CROATAN, N.C. (WNCT) – For many, fire is seen as a bad thing, but controlled burns in forests like the Croatan National Forest are actually a vital part of a healthy forest
“Not all fire is bad,” said David Nelson, assistant fire management officer for the Croatan Ranger district of the U.S. Forest Service.
Whether by air or by ground, the fires are part of a master plan.
“What we do is try to come in every couple to three years and do a low intensity understory prescribed burn, which removes the brush and natural grasses,” explained Nelson. “If we didn’t burn, there would be an unnatural buildup of hazardous fuels that would burn with maybe 100 to 150-foot flame lengths, torching out the tops of the trees, and it would be an uncontrolled wildfire.”

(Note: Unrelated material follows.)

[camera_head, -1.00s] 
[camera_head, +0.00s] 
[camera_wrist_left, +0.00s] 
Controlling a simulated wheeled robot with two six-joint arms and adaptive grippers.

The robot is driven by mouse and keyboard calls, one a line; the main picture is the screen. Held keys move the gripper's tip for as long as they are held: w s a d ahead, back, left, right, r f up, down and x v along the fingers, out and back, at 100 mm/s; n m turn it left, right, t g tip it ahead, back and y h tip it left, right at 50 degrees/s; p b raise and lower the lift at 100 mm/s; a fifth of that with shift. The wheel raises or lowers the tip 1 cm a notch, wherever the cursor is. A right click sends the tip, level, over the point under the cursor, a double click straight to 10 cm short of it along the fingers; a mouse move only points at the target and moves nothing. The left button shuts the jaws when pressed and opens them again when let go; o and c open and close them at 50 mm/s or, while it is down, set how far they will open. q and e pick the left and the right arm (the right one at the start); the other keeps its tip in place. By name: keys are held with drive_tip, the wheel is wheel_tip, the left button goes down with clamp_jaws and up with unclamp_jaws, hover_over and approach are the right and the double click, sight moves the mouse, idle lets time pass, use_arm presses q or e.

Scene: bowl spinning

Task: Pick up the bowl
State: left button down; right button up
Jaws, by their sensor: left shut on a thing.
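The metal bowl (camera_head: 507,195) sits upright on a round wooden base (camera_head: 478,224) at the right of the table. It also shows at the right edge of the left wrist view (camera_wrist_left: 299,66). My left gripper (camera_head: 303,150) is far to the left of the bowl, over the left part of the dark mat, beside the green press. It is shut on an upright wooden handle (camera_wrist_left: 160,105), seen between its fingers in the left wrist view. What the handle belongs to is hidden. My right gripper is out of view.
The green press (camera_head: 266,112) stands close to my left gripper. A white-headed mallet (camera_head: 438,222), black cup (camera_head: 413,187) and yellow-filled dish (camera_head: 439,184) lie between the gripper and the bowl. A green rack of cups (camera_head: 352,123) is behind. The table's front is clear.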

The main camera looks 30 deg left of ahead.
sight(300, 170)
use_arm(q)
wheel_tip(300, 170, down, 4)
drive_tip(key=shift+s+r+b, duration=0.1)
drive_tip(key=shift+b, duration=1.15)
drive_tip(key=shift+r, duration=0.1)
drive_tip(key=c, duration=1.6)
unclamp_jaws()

Forest rangers have safe controlled burns down to a science.
The conditions require “winds below 20 miles per hour, humidity at or above 25 to 30-percent, and enough smoke dispersion to disperse the smoke we’re creating,” said Nelson. “The main smoke, working with the Weather Service and we have computer modeling to try to funnel that away from communities and highways but there’s still residual smoke for a couple following days.”
Nelson said to get rid of the smoke they work with the Weather Service and use computer modeling “to try to funnel that away from communities and highways, but there’s still residual smoke for a couple following days.”
Tuesday’s 1,000-acre burn is just a small chunk of the 10,000 to 15,000 acres they hope to burn in 2017 alone.